Dataset excerpts |
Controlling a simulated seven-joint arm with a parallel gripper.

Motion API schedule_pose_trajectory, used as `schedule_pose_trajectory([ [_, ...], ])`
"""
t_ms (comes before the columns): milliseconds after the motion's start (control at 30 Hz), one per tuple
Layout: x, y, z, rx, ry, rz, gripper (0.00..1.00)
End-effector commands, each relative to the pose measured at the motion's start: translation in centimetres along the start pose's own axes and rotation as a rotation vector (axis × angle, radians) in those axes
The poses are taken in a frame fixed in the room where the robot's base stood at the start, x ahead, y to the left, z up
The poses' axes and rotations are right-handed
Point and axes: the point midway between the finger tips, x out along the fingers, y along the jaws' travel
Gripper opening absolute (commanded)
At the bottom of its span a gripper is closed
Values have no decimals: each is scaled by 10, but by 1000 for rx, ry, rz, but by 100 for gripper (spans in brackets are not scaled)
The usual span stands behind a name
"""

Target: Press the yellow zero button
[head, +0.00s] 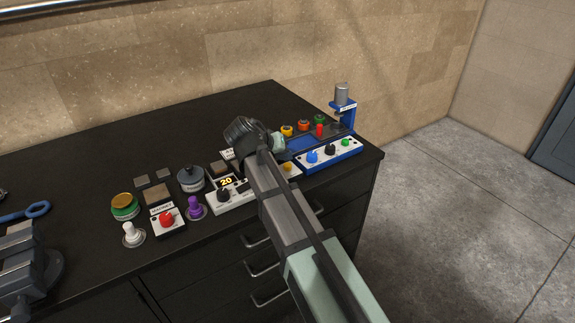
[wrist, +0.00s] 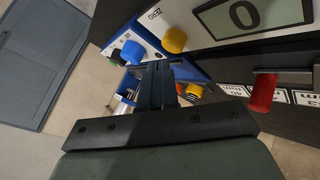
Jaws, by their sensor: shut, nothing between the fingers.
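The yellow zero button (wrist: 174,40) is a round yellow cap on a white panel, beside a printed ZERO label, in the wrist view. In the head view a yellow button (head: 289,167) shows at the left end of the white-and-blue panel, partly behind my arm. My gripper (wrist: 155,68) is shut and empty, with its dark fingers pointing toward the panel. The fingertips look just short of the yellow button in the picture; I cannot tell the gap in depth. In the head view my arm hides the fingertips.
A blue knob (wrist: 132,52) is beside the yellow button. A screen showing 0 (wrist: 243,15) and a red handle (wrist: 262,92) are nearby.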

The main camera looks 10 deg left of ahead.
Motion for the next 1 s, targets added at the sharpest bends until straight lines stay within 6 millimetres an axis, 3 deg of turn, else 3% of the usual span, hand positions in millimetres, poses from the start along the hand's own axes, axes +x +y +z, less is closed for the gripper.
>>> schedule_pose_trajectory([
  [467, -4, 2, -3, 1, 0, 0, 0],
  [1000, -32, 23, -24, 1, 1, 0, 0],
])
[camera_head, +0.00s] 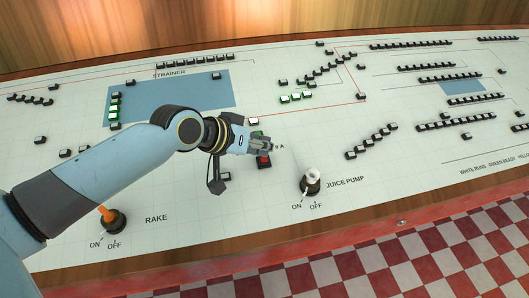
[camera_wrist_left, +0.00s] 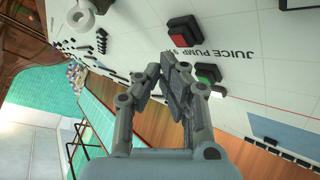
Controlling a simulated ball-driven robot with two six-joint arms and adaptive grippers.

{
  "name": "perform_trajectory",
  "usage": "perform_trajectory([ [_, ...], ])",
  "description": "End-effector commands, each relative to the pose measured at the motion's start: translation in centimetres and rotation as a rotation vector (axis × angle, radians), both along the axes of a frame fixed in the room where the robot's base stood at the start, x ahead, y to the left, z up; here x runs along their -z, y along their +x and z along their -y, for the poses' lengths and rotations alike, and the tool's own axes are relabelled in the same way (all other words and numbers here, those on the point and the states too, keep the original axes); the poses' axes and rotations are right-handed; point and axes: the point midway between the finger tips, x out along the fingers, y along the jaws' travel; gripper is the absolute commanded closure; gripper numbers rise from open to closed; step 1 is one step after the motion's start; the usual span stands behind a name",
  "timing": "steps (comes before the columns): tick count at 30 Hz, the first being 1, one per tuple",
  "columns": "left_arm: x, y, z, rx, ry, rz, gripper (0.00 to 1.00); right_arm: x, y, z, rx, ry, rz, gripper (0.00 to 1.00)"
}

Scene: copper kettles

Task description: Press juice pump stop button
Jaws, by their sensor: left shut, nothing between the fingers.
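A red button (camera_head: 264,160) in a black housing sits on the panel, just below my left gripper (camera_head: 266,146) in the head view. In the left wrist view the red button (camera_wrist_left: 180,41) lies beyond the fingertips, with the label "JUICE PUMP" beside it. A green button (camera_wrist_left: 205,76) in a black housing is partly hidden behind the fingers; its housing shows little in the head view. My left gripper (camera_wrist_left: 170,62) is shut and empty, with its fingertips close to the buttons. Whether they touch anything cannot be told. My right gripper is not in view.
A white-topped juice pump knob (camera_head: 312,178) stands to the right of the buttons. An orange rake knob (camera_head: 108,215) stands near the front edge, below my arm. Several small black button blocks (camera_head: 371,143) dot the panel. A wooden edge (camera_head: 300,244) borders its front.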

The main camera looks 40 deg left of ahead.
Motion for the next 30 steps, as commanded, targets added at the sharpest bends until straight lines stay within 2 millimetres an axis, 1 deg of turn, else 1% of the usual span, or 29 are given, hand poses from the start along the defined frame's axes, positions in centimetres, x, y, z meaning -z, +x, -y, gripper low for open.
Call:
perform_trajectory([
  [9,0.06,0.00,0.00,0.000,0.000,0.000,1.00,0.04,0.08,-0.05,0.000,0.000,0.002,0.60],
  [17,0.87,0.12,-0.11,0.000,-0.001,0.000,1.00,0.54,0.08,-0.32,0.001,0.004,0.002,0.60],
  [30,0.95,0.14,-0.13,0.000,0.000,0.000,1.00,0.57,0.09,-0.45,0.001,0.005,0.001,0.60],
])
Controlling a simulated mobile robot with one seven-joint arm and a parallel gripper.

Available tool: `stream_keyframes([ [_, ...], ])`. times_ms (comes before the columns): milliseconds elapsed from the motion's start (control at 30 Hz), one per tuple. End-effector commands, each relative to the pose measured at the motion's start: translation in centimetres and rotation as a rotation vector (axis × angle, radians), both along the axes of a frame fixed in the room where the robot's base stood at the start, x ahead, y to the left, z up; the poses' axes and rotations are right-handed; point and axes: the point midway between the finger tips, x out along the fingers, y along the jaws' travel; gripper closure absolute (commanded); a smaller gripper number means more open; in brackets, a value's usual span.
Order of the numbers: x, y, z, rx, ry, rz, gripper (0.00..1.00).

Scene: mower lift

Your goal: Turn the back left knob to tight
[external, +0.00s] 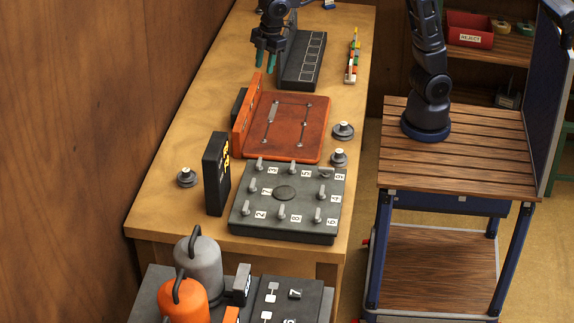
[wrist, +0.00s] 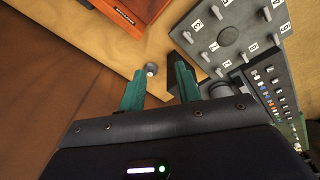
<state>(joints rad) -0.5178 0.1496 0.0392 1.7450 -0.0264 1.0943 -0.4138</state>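Round grey knobs with pale tops sit on the wooden bench. One knob (external: 187,177) stands alone left of the black display box (external: 216,172); two more, an upper knob (external: 343,130) and a lower knob (external: 338,158), are right of the orange-red plate. I cannot tell which one is the back left knob. My gripper (external: 265,62) is at the far end of the bench, raised, teal fingers apart and empty. In the wrist view my gripper (wrist: 162,74) is open, with a knob (wrist: 151,70) beyond the fingers, not touching. Its tight mark is too small to read.
The orange-red plate (external: 286,128) with an upright edge lies mid-bench. A grey panel with numbered switches (external: 285,225) is nearer, and a black tray (external: 303,66) is beyond. Grey and orange canisters (external: 183,298) stand in front. A slatted cart (external: 450,165) is at right.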

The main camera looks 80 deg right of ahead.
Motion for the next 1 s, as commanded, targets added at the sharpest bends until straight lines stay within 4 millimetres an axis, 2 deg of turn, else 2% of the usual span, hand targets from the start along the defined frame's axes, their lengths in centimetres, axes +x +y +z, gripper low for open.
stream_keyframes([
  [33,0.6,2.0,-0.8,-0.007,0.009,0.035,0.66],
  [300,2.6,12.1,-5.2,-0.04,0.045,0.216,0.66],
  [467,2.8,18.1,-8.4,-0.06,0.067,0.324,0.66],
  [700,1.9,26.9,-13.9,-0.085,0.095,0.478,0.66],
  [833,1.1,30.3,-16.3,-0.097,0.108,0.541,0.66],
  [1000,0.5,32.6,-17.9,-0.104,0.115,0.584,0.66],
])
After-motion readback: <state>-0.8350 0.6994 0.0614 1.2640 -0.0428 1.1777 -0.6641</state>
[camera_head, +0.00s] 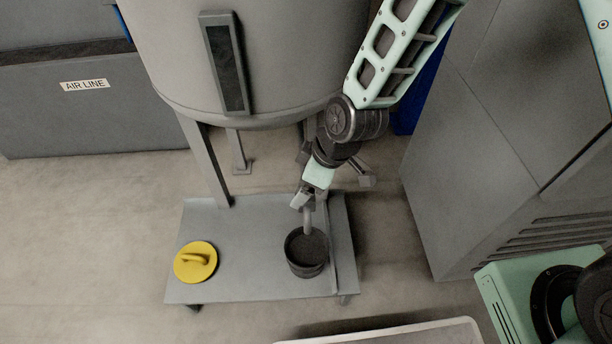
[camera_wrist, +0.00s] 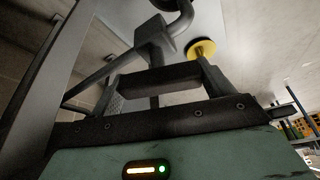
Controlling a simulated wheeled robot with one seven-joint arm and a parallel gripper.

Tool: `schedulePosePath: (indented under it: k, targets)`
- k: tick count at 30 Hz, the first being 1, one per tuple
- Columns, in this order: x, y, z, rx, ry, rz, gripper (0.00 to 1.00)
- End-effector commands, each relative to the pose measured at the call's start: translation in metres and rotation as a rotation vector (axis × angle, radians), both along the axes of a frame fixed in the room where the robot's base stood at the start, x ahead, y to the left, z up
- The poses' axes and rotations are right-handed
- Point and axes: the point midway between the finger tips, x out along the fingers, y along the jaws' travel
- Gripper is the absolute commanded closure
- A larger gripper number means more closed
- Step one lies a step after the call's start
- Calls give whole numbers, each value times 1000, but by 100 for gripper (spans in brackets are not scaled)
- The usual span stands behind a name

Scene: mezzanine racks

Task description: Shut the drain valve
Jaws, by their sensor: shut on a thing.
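The drain valve (camera_wrist: 150,32) shows in the wrist view as a dark grey body on a bent pipe (camera_wrist: 182,22). My gripper (camera_head: 303,199) is below the tank, at the valve above the bucket. In the wrist view my gripper (camera_wrist: 160,80) is shut on the valve handle, a dark piece between the fingers; its exact grip is partly hidden. In the head view my wrist and gripper cover most of the valve. The grey spout (camera_head: 308,218) points down into a dark round bucket (camera_head: 306,268). I cannot see whether liquid runs.
The big grey tank (camera_head: 170,50) stands on legs over a low grey platform (camera_head: 240,283). A yellow lid with a handle (camera_head: 196,262) lies left of the bucket. Grey cabinets (camera_head: 500,110) stand close on the right. Open floor (camera_head: 80,220) lies to the left.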

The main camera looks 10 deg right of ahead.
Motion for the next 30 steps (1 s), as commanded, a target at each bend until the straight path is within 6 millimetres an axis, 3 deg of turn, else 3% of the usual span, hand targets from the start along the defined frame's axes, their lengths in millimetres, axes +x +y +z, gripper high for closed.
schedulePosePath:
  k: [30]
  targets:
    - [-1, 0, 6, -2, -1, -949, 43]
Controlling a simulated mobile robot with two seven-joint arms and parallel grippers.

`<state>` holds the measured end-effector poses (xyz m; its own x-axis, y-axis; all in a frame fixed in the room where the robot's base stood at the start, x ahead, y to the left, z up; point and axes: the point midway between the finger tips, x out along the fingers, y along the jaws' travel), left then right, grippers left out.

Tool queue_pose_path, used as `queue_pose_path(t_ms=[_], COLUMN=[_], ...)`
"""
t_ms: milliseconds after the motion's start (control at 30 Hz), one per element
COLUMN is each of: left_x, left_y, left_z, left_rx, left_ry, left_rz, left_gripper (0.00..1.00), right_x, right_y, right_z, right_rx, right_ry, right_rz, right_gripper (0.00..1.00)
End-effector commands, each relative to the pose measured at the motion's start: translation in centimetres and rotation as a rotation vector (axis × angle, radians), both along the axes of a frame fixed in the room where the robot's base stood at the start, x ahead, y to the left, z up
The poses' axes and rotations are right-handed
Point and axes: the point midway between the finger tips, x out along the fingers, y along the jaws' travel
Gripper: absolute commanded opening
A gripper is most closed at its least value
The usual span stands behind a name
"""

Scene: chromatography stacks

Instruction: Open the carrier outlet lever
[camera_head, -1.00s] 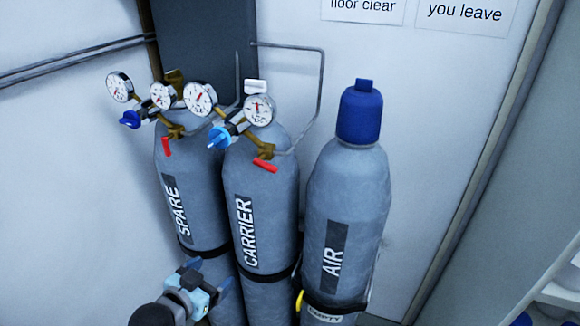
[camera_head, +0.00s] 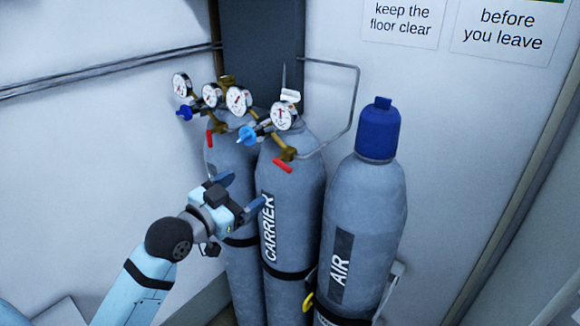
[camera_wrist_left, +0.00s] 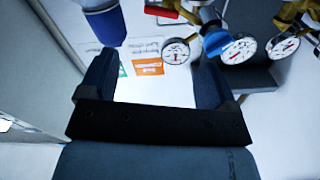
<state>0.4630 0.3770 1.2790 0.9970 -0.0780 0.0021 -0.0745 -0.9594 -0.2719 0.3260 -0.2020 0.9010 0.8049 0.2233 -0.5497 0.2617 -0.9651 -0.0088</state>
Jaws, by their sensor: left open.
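The carrier outlet lever (camera_head: 282,166) is a short red bar on the brass outlet fitting of the CARRIER cylinder (camera_head: 290,215). It sits below the carrier gauge (camera_head: 285,116) and the light blue knob (camera_head: 247,136), slanting down to the right. In the left wrist view a red bar (camera_wrist_left: 164,11), seemingly this lever, shows at the top edge. My left gripper (camera_head: 242,192) is open and empty, in front of the SPARE and CARRIER cylinders, lower and left of the lever, and apart from it. My right gripper is not in view.
The SPARE cylinder's red lever (camera_head: 210,138) and dark blue knob (camera_head: 185,113) are just left. The AIR cylinder (camera_head: 365,215) with its blue cap (camera_head: 378,130) stands right. A bent grey pipe (camera_head: 357,100) runs behind. Open room lies in front of the cylinders.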

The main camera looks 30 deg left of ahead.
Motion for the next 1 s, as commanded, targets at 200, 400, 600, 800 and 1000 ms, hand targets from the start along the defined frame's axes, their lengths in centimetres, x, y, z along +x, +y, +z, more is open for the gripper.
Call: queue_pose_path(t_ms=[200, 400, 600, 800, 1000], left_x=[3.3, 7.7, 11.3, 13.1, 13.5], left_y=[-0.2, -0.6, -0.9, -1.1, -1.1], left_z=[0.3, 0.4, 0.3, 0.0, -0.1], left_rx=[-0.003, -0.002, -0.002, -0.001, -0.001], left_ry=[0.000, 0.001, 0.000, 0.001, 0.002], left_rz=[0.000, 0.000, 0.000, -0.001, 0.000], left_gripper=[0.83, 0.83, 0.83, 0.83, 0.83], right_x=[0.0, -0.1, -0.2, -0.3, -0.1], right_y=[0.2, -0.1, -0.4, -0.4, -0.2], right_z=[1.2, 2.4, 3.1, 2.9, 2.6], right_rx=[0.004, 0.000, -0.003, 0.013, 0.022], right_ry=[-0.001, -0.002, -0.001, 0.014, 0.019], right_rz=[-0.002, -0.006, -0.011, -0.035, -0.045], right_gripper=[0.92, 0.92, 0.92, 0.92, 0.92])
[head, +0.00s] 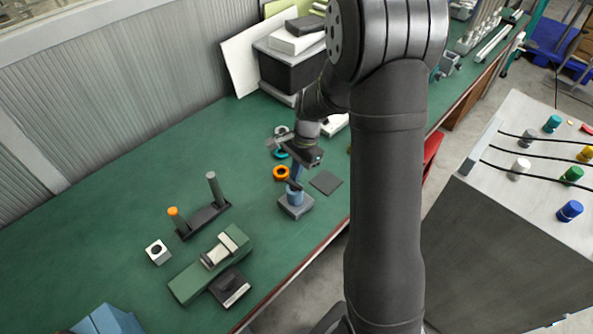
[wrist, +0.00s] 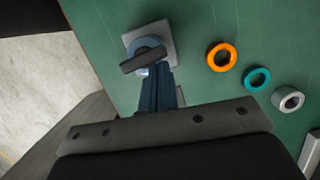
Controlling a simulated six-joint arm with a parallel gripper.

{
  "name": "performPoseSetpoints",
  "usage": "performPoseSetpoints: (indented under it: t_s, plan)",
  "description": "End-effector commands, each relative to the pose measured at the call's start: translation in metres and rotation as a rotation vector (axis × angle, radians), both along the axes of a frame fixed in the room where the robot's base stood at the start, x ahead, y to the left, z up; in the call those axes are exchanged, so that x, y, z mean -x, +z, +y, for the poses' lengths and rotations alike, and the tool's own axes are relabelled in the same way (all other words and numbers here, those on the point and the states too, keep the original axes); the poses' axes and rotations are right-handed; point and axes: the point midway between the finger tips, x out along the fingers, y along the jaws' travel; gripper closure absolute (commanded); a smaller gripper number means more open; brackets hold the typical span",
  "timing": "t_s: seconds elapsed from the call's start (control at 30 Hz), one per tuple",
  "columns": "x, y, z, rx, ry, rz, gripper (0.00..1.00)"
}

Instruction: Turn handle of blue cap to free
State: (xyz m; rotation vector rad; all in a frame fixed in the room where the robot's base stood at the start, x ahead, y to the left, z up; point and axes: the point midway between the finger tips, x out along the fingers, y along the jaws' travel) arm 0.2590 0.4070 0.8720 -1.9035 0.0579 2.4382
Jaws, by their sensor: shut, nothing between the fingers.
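The blue cap (head: 294,196) stands on a square grey base (head: 296,211) on the green bench, near its front edge. In the wrist view the blue cap (wrist: 146,45) shows as a ring on the grey base (wrist: 165,32). Its dark bar handle (wrist: 140,62) lies across the near side of the cap, slightly tilted. My gripper (wrist: 156,70) is shut and empty, its blue fingers pointing at the cap beside the handle's right end. In the head view my gripper (head: 296,175) is just above the cap. I cannot tell whether the fingertips touch the handle.
An orange ring (wrist: 222,57), a teal ring (wrist: 257,79) and a grey ring (wrist: 288,99) lie right of the cap in the wrist view. A dark flat plate (head: 326,182) lies beside the base. A two-post stand (head: 203,219) and a green device (head: 209,262) are to the left.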

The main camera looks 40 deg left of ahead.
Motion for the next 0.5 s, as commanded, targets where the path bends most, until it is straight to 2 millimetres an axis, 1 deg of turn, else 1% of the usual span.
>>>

What is needed | Copy all lines from the material that hold "tick".

Solution to the exercise |
  "timing": "steps (comes before the columns): tick count at 30 Hz, the first being 1, one per tuple",
- k: tick count at 30 Hz, the first being 1, one per tuple

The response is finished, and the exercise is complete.